WHAT YOU ARE ASKED TO DO ::
Your task is to quote the records from their first line through the line containing "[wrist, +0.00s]", with nothing added or left out.

**** AVAILABLE DATA ****

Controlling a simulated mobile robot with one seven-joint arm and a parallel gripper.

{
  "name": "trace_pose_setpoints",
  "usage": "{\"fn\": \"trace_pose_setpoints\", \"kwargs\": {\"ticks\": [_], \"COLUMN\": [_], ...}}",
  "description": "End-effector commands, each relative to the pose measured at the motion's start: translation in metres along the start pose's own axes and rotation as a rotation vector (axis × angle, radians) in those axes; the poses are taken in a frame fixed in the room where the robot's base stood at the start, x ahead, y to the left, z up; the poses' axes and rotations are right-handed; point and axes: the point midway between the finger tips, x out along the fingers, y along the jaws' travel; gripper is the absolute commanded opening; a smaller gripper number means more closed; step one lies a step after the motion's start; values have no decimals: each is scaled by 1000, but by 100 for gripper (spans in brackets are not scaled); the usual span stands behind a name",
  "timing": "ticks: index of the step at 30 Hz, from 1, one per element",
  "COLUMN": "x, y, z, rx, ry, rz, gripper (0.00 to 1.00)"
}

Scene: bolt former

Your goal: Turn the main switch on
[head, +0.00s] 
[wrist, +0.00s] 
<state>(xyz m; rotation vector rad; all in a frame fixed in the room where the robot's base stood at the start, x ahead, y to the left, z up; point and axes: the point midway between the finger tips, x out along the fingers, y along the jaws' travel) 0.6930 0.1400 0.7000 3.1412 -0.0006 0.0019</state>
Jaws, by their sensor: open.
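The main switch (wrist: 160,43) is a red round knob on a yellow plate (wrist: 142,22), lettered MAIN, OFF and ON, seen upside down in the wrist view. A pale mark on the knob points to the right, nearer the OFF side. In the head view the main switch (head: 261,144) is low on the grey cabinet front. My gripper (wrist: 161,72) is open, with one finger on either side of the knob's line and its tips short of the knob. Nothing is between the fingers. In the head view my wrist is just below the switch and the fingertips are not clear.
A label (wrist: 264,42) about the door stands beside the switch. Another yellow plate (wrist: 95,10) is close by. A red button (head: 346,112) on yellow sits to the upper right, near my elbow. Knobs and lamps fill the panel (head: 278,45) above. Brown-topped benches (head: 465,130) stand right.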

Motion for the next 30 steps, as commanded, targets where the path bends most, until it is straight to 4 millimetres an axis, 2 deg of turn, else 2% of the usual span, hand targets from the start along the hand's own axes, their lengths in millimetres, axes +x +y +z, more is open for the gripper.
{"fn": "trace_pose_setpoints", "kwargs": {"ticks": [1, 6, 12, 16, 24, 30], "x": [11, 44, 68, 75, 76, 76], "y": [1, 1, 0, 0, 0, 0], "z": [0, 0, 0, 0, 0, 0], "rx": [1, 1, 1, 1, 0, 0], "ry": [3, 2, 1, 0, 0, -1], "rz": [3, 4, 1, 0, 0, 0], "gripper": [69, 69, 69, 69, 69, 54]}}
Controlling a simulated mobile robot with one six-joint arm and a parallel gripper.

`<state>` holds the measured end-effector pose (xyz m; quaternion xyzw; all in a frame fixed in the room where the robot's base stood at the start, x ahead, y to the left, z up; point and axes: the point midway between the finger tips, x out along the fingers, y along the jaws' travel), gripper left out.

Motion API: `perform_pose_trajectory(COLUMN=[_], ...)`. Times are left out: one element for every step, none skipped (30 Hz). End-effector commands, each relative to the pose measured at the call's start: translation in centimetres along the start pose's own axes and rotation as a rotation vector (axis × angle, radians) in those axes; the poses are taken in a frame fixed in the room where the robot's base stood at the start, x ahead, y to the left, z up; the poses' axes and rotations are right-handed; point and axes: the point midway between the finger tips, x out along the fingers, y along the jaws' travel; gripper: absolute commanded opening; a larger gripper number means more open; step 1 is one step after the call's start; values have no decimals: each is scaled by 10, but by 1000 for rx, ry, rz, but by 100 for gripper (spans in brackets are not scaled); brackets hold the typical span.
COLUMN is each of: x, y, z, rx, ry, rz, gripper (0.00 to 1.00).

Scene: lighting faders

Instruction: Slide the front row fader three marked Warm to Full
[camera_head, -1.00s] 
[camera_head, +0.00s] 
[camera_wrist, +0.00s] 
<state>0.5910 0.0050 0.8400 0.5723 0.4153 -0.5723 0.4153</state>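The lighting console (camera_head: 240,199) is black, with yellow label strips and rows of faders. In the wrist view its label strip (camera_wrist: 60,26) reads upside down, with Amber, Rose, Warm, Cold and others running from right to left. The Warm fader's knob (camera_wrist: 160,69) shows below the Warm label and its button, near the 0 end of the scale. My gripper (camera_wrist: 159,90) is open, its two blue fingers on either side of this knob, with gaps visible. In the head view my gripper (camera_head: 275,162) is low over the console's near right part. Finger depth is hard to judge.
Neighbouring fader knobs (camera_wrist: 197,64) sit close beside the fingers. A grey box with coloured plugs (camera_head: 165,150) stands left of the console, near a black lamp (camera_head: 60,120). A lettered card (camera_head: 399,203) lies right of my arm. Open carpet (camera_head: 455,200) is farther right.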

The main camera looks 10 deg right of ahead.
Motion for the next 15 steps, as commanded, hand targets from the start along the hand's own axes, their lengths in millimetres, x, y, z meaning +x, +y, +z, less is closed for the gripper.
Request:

****

RESULT OF THE TASK ::
Controlling a simulated mobile robot with one seven-joint arm and a parallel gripper.

{
  "name": "trace_pose_setpoints",
  "usage": "{\"fn\": \"trace_pose_setpoints\", \"kwargs\": {\"ticks\": [_], \"COLUMN\": [_], ...}}",
  "description": "End-effector commands, each relative to the pose measured at the motion's start: translation in metres along the start pose's own axes and rotation as a rotation vector (axis × angle, radians) in those axes; the poses are taken in a frame fixed in the room where the robot's base stood at the start, x ahead, y to the left, z up; the poses' axes and rotations are right-handed; point and axes: the point midway between the finger tips, x out along the fingers, y along the jaws' travel; gripper is the absolute commanded opening; a smaller gripper number means more closed; step one lies a step after the motion's start; values have no decimals: each is scaled by 1000, but by 100 for gripper (spans in brackets are not scaled); the usual span stands behind a name",
  "timing": "ticks: index of the step at 30 Hz, from 1, one per element",
  "COLUMN": "x, y, z, rx, ry, rz, gripper (0.00 to 1.00)"
}

Scene: bolt former

Your goal: Turn the main switch on
[head, +0.00s] 
[wrist, +0.00s] 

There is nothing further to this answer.